The Tour de France is one of the monuments of all sports, not just cycling. But since I used to race as a collegiate road cyclist, I have been a fan of the sport and this race ever since the 1980's. I got more of an education than I expected when I read Adin Dobkin's book about the 1919 edition. Yes, I learned about the very first use of the famous "maillot jaune" or yellow jersey. Yes, I followed the competition between the riders with interest. I thought I understood some of the deep past of the race, but I was wrong. This is a true detailed glimpse into the very origins of the sport. Dobkin gives you a seat at the newspaper meeting where one of the dudes spitballs, "Why don't we have a super long bike race that goes around the country?" If you ever rode bikes, or are just interested in it, this is an amazing book.
This next part is strange to say, but here goes: the context Dobkin provides for this bike race is almost the star of the book. The Great War just ended several months before. Previous Tour winners couldn't compete in the 1919 Tour...because they died in combat. Whole regions of the country were obliterated and forever changed by the destruction. Regions that the riders pedaled through.
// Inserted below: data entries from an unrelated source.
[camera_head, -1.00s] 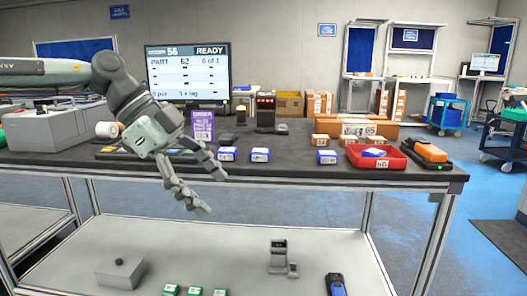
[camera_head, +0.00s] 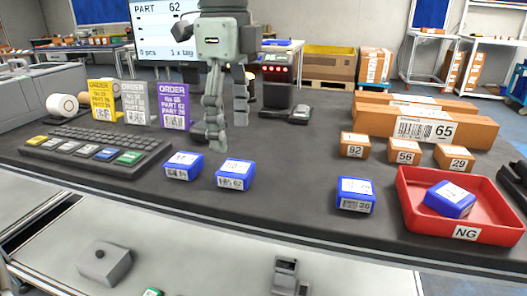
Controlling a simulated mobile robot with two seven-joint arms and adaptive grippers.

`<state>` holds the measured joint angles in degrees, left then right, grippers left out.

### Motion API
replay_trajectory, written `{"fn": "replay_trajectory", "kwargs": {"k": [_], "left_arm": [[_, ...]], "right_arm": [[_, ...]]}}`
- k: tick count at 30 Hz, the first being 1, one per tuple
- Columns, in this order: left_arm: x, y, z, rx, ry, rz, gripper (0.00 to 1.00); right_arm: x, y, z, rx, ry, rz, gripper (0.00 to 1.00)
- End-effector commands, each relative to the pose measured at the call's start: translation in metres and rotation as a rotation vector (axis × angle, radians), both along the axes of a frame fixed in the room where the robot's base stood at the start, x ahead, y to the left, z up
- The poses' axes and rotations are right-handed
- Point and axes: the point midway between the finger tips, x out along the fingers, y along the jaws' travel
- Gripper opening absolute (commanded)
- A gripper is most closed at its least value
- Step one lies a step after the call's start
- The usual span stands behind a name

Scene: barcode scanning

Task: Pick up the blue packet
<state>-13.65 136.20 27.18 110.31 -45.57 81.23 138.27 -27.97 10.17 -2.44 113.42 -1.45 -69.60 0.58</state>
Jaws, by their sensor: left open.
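Three blue packets with white labels lie on the dark tabletop: a left one (camera_head: 183,166), one marked 62 (camera_head: 236,175), and one marked 26 (camera_head: 356,195). Another blue packet (camera_head: 449,199) lies tilted in the red NG tray (camera_head: 464,232). My left gripper (camera_head: 228,136) is open and empty, pointing down. Its fingers appear above and behind the left packet and the packet marked 62, apart from both.
A keyboard (camera_head: 95,146) and yellow, grey and purple order cards (camera_head: 173,107) stand at left. Small orange boxes (camera_head: 404,151) and long boxes (camera_head: 425,126) stand at right. A device with red lights (camera_head: 277,82) is behind the gripper. The tabletop between the packets is clear.

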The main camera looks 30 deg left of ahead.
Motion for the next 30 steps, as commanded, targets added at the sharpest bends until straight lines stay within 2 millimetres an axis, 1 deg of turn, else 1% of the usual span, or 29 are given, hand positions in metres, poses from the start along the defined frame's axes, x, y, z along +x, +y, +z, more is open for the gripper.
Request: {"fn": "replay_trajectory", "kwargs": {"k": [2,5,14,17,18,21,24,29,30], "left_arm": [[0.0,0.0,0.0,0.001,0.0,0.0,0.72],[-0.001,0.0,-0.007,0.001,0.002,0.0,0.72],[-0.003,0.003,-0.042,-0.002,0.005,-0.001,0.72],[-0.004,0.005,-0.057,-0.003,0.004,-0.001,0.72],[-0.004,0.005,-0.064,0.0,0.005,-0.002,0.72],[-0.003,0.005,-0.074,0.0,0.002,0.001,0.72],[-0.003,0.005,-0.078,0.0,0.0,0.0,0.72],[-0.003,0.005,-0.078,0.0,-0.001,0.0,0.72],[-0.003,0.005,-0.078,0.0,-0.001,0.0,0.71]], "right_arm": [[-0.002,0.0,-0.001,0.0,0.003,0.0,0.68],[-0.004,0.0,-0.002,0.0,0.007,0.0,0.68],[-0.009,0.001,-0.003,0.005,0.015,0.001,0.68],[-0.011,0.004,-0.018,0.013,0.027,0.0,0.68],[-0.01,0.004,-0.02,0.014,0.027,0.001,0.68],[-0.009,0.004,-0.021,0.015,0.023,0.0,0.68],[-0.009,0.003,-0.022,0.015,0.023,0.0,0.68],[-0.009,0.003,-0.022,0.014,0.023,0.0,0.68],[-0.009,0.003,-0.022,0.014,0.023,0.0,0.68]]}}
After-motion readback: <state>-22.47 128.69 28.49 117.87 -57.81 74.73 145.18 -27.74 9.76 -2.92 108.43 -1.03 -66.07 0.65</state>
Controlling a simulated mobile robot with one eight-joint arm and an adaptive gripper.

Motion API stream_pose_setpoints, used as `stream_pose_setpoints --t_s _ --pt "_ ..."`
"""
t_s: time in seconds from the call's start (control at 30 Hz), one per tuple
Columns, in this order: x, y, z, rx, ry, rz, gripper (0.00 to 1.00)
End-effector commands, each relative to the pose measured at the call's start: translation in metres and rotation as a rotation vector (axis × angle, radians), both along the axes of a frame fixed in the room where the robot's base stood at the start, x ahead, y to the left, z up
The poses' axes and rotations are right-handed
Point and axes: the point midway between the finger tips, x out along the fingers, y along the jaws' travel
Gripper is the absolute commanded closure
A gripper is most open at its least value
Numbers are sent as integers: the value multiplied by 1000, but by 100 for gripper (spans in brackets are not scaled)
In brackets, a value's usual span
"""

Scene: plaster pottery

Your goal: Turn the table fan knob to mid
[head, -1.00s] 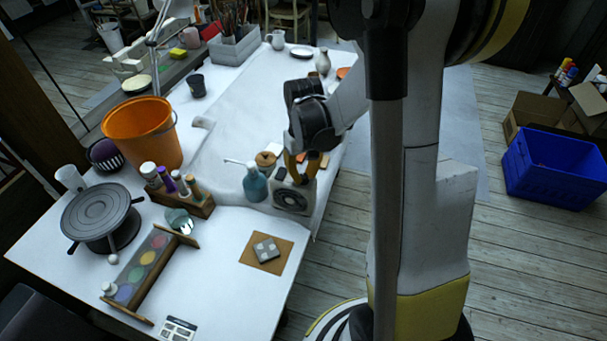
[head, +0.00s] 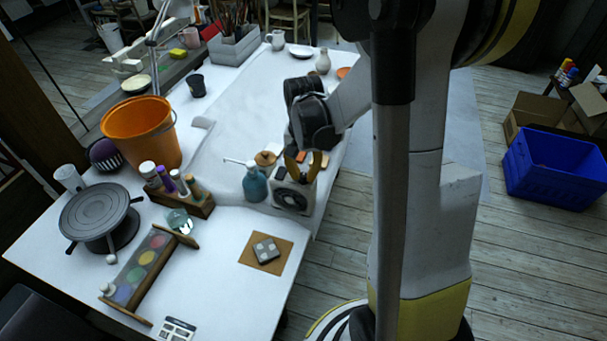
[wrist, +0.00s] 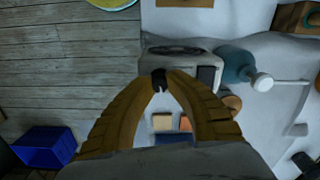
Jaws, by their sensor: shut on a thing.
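The table fan (head: 292,196), a small pale box with a round dark grille on its front, stands near the right edge of the white table. It also shows in the wrist view (wrist: 190,60). Its small dark knob (wrist: 159,79) sits at the edge of the fan's top in the wrist view. My gripper (head: 301,178) reaches down over the fan top. In the wrist view the tips of my yellow-brown gripper (wrist: 160,84) meet on the knob. The knob's pointer and setting marks are too small to read.
A wooden rack with bottles (head: 180,194) is further left. Small coloured blocks (wrist: 172,122) lie behind the fan. A blue crate (head: 556,170) is on the floor.

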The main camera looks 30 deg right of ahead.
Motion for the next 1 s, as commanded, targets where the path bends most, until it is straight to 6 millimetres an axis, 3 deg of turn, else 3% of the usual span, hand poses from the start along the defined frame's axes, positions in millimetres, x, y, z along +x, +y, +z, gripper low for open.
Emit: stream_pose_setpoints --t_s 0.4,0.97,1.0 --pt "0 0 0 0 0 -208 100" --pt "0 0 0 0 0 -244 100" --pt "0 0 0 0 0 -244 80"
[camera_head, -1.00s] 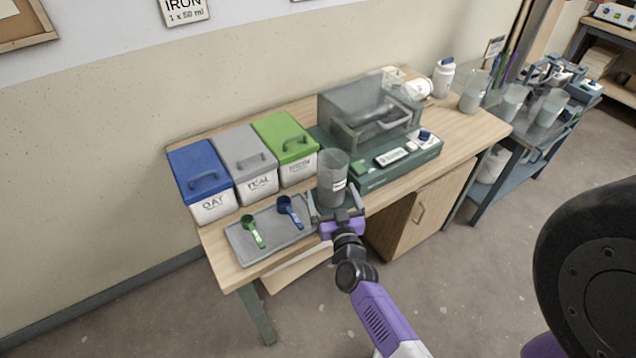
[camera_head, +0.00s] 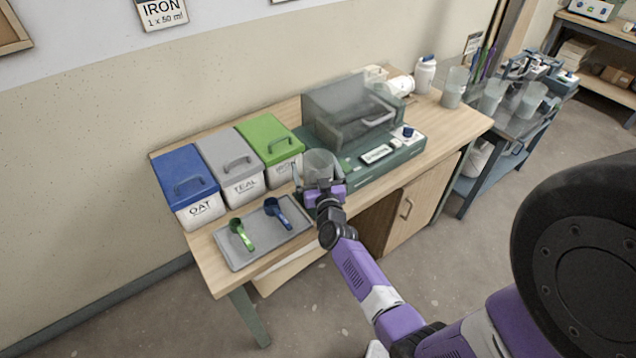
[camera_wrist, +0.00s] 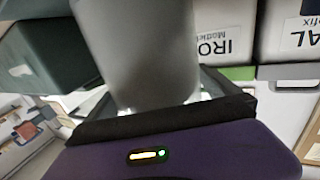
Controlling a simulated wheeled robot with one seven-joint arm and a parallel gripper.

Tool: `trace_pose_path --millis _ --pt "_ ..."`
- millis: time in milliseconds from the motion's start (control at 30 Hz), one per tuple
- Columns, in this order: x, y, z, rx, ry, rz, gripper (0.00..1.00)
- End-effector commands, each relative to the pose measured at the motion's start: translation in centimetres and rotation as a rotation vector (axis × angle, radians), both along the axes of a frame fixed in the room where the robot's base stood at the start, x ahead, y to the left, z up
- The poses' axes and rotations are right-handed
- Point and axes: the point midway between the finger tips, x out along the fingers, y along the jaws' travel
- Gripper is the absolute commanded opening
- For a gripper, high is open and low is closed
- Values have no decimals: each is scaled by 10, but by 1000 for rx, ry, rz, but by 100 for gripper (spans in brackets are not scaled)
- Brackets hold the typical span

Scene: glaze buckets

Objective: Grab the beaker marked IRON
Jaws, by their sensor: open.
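A clear grey beaker (camera_head: 320,164) stands upright on the table, at the front left corner of the green device. My gripper (camera_head: 322,186) is right at it from the front and hides its lower part. In the wrist view the beaker (camera_wrist: 140,55) fills the middle, between the open fingers (camera_wrist: 160,110). I cannot tell whether the fingers touch it. No label on this beaker can be read now. The white bin with the green lid (camera_head: 268,138) behind it is marked IRON, and its label also shows in the wrist view (camera_wrist: 215,45).
Grey-lidded TEAL (camera_head: 228,160) and blue-lidded OAT (camera_head: 184,178) bins stand to the left. A grey tray (camera_head: 232,262) holds a green and a blue scoop. The green device (camera_head: 405,150) stands close on the right. More beakers (camera_head: 492,97) stand far right, by the cart.

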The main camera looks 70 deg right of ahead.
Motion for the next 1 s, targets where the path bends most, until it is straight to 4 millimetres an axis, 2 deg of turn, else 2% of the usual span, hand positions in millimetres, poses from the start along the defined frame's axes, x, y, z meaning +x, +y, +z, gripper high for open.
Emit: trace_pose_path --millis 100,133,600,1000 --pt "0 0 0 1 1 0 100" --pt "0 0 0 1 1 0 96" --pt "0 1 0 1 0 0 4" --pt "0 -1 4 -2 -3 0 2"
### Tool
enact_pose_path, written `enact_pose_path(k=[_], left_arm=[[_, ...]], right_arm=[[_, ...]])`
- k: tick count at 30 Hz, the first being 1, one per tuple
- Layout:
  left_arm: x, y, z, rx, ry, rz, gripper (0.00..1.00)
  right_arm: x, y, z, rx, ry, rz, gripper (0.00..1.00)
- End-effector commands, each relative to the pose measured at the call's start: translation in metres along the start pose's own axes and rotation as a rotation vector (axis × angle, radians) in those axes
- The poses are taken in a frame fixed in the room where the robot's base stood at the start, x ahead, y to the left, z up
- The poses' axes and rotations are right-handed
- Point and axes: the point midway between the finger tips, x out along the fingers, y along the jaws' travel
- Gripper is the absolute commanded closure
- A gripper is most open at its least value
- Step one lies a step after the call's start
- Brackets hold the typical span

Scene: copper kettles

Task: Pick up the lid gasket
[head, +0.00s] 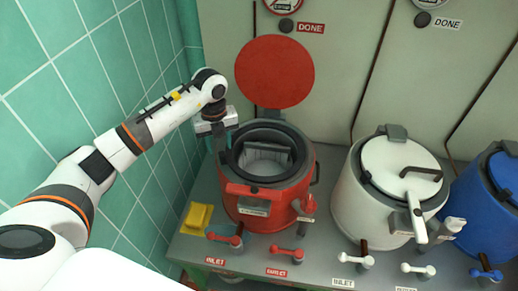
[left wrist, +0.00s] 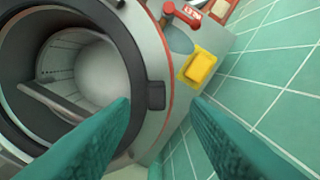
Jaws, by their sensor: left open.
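The lid gasket looks to be the dark ring (head: 303,148) on the rim of the open red kettle (head: 265,213). In the left wrist view the dark ring (left wrist: 125,45) fills the left side, with a small dark tab (left wrist: 156,95) on its outer edge. My left gripper (head: 222,158) points down at the left edge of the kettle's rim. In the left wrist view its two teal fingers (left wrist: 163,105) are apart, with the tab showing between their tips. Nothing is held. I cannot tell whether the fingers touch the ring. My right gripper is out of view.
The kettle's round red lid (head: 275,72) stands raised behind it. A white kettle (head: 375,200) with its lid down and a blue kettle (head: 485,215) stand to the right. A yellow block (head: 197,218) lies at the bench's left end. A tiled wall (head: 70,75) is close on the left.

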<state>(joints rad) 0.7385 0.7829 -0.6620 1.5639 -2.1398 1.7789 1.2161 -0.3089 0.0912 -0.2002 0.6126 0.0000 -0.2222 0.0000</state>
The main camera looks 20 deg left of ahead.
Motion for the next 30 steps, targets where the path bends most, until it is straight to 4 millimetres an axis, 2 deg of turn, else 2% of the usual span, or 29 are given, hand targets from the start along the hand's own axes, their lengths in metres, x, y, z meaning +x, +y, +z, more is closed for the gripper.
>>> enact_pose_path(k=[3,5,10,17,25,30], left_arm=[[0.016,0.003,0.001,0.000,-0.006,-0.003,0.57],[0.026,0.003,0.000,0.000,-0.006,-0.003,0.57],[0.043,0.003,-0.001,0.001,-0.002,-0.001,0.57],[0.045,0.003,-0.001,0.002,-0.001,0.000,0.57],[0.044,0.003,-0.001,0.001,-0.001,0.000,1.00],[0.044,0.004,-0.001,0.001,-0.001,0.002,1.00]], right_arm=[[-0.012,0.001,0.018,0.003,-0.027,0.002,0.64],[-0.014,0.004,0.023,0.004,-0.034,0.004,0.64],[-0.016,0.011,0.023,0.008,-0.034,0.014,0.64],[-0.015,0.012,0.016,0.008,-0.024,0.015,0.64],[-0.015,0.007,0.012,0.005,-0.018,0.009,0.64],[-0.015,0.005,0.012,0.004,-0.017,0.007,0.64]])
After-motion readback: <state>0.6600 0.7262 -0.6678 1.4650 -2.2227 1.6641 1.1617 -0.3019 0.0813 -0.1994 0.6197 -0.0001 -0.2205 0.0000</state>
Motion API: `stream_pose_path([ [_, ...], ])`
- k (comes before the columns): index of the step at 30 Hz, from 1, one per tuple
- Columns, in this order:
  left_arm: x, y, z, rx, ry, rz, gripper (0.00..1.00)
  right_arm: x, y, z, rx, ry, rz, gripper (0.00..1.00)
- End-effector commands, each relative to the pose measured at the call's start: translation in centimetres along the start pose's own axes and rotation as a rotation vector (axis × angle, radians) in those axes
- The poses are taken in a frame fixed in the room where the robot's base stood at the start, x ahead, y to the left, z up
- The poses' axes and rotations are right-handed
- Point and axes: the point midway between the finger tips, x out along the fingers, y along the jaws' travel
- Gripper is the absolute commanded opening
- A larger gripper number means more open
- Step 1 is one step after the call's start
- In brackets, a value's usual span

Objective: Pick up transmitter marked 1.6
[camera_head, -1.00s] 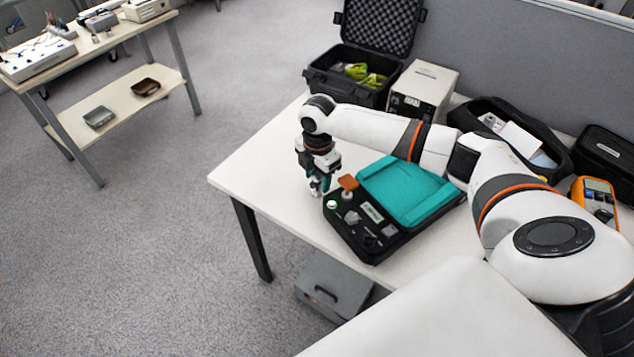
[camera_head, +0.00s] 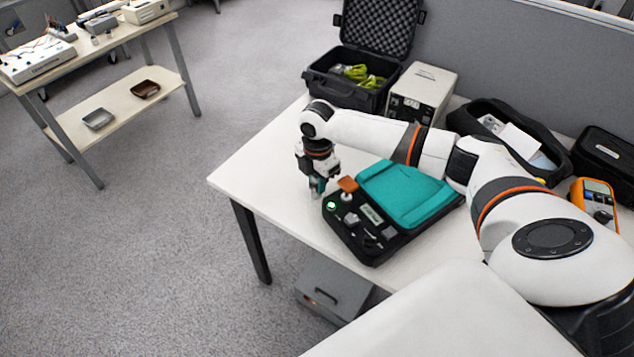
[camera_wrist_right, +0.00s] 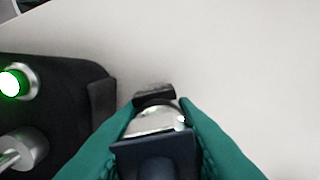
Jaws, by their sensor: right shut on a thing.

The descriptions of the towns, the crowds, the cafes, the cratered fields, the ruined towns helped give an understanding to what just transpired only months before. It made the bike race seem almost like an expression of the resilience of the human spirit. More than "sport." At first, some chapters that provided some digressions into the cultural context were confusing to me. But now, the chapters on the 813th Pioneer Infantry Regiment, Alice Milliat, and Eugene Bullard make more sense to me. They highlighted parts of the race's surroundings that would otherwise be invisible. Dobkin raises the context of the land and the culture to an equal spot on the podium with the race itself.
But my favorite part of the book has to do with the fact that I used to ride. The longest ride I ever did in training was a 90-miler, outside of Colorado Springs. In training, early in the season, snow squalls, sometimes rain. Several hours in the saddle. Harder than almost every race I ever did, and it was just training. The longest stage in the 2021 Tour de France this year was around 150 miles. One of the stages in the 1919 Tour de France? 480km or 300 miles. Absolutely brutal. On old steel bikes that were just behemoths. Imperious rules by the race organizers that didn't allow any help. Starting at 10 PM and riding until dinnertime the following day. Ridiculous. When the organizers added the mountains of the Pyrenees to the race in 1910, Dobkin relates how Octave Lapize felt about it. When he made it to the top of the mountain, he called the race timers, "Assassins." Lapize won the Tour in 1910. Earlier, Dobkin provided the context: Lapize died when his airplane crashed after a dogfight in 1917. Without this kind of context, the book would just be about a bike race, which would diminish the story. I try to imagine riding the same race with the same gear...and I just can't. They were superhuman. The context makes them seem even more so.
Thanks to Adin Dobkin for writing a book about so much more than bikes. This small group of riders existed almost as a 1919 "cri de coeur" for the French people so soon after emerging from the destruction of war. The smallest group of finishers in Tour history, beaten down by attrition, a metaphor for the country itself, struggling, persevering, and finishing. Dobkin's book makes the translation of the name for a group of riders (a "peloton") seem even more understandable: a platoon.